Switching to granules can be a way to avoid disruptions and keep operating costs low. Compared to bulk powders, granulated materials have better flowability and are easy to handle, with far less caking, even after long-term storage. Any small clumps that may occasionally emerge can be easily broken up – a far cry from the intense caking of many bulk materials, which can often even solidify into a single giant block. Thanks to their material properties, granules offer better processability, speed up manufacturing processes and improve operator safety.

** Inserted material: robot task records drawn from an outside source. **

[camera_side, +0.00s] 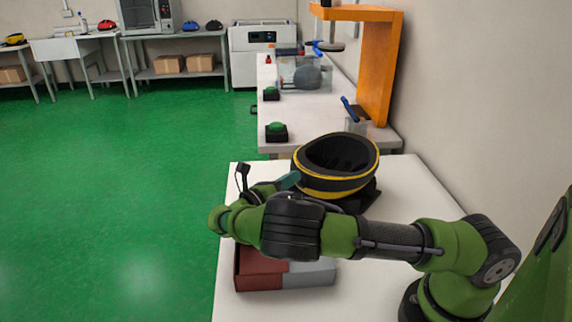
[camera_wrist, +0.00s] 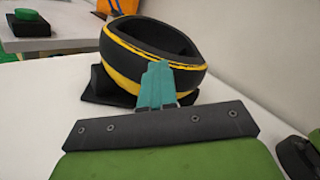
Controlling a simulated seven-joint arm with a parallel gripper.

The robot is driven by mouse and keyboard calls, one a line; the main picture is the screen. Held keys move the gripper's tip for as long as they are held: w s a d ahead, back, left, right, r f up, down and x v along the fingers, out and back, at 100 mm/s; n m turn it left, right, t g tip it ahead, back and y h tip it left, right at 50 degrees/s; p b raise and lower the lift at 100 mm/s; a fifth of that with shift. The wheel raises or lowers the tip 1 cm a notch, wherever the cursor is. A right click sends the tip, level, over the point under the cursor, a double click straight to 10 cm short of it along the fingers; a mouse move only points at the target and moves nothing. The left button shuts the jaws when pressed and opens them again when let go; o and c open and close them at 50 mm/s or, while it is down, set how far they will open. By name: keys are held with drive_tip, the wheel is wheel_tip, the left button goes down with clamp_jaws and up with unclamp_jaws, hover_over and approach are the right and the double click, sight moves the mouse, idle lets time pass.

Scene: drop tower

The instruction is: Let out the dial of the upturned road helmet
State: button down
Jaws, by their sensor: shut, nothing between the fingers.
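The upturned road helmet (camera_side: 335,185) is black with a yellow band and sits open side up on a black stand on the white table. It also shows in the wrist view (camera_wrist: 125,60). Its dial cannot be made out in either view. My gripper (camera_side: 291,178) has teal fingers, which are together and empty. In the wrist view the fingertips (camera_wrist: 158,68) overlap the near side of the helmet. I cannot tell whether they touch it. In the side view my arm hides part of the helmet's lower left.
A box with a dark red part (camera_side: 260,276) and a grey part (camera_side: 310,273) stands on the table below my arm. Behind are a bench with green buttons (camera_side: 276,131) and an orange frame (camera_side: 380,70). A wall runs along the right. The table's right side is clear.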

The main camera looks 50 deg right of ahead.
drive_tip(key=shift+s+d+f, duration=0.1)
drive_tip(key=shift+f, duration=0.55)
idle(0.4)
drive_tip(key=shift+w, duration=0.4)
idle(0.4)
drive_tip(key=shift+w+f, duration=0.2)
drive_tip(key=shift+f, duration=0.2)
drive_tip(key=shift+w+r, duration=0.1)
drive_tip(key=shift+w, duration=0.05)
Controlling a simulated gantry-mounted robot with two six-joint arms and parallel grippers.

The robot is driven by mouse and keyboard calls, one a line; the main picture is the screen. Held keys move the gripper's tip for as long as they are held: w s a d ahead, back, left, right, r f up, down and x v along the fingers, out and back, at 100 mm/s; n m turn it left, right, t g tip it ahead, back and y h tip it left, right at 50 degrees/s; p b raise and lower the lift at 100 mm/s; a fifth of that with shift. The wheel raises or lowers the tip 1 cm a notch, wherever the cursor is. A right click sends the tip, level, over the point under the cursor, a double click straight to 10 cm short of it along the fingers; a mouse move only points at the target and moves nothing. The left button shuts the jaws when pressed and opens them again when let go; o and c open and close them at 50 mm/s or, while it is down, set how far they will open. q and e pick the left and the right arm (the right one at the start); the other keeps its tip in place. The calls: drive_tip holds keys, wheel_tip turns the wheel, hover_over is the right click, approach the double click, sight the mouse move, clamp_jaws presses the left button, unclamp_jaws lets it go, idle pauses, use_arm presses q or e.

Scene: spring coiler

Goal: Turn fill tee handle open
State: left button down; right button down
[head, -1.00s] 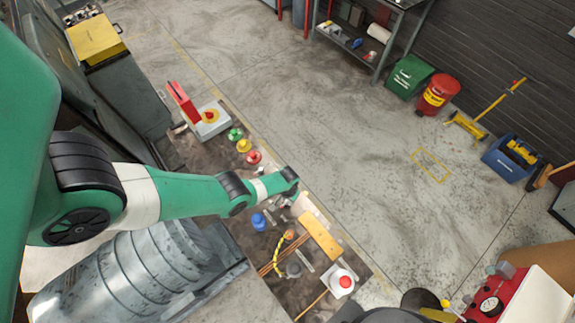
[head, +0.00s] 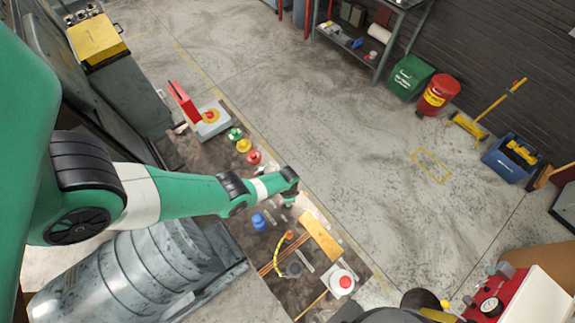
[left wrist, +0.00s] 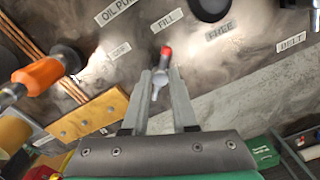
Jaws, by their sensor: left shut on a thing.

In particular, dry-granulated raw materials that have been compressed by roller compaction show a number of advantages over bulk. As the compaction process relies on compression force only, no liquid or binders are needed, meaning there’s no change in the chemical composition and the characteristics of the raw material are preserved. In roller compaction, the material is simply compressed into plates or sheets between two rotating rollers, and these plates are then milled into granules. Compared to other compaction methods like slugging, this form of dry granulation is very gentle, making it especially appropriate for heat- and moisture-sensitive materials. As a result, roller compaction creates granules with excellent integrity and very low abrasion rates, so they’re exceedingly stable during transport and storage. When it comes to preparing the buffer, their dissolution behavior is comparable to bulk material – although the dissolution kinetics of granules can be slightly longer, their better handling characteristics more than outweigh the additional time needed for dissolution.

Need for speed

In dynamic production environments subject to tight time pressures, this seemingly small change may make a surprising difference. The ease of handling granulated materials helps ensure a lean, robust workflow – making things easier for operators – as well as facilitating rapid changeover of chemicals ready for the next manufacturing process.